[Start]
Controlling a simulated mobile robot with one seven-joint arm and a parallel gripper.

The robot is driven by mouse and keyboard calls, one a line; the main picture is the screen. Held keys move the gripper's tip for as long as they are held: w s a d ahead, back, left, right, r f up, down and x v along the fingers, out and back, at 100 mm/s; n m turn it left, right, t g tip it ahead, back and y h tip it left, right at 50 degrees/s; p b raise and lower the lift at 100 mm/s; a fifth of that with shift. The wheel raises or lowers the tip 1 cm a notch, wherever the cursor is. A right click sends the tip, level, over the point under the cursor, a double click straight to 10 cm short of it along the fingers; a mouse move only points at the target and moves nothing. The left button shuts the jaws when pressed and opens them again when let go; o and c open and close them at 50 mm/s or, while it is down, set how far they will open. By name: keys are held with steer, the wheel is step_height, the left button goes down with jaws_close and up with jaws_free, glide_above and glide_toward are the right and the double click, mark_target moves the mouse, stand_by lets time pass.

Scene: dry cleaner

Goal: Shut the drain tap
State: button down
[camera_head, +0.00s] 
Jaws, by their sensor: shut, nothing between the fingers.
[End]
Repeat the listing in full, keeping every line exactly as it is.

Controlling a simulated mobile robot with one seven-joint arm and a parallel gripper.

The robot is driven by mouse and keyboard calls, one a line; the main picture is the screen. Held keys move the gripper's tip for as long as they are held: w s a d ahead, back, left, right, r f up, down and x v along the fingers, out and back, at 100 mm/s; n m turn it left, right, t g tip it ahead, back and y h tip it left, right at 50 degrees/s; p b raise and lower the lift at 100 mm/s; a fifth of that with shift. The wheel raises or lowers the tip 1 cm a notch, wherever the cursor is. A right click sends the tip, level, over the point under the cursor, a double click straight to 10 cm short of it along the fingers; a mouse move only points at the target and moves nothing. The left button shuts the jaws when pressed and opens them again when let go; o and c open and close them at 50 mm/s or, while it is down, set how far they will open. By name: keys are held with steer, the wheel is step_height, the left button goes down with jaws_close and up with jaws_free, glide_above and glide_toward are the right and the double click, mark_target moves the mouse, stand_by lets time pass.

Scene: dry cleaner

Goal: Shut the drain tap
State: button down
[camera_head, +0.00s] 
Jaws, by their sensor: shut, nothing between the fingers.

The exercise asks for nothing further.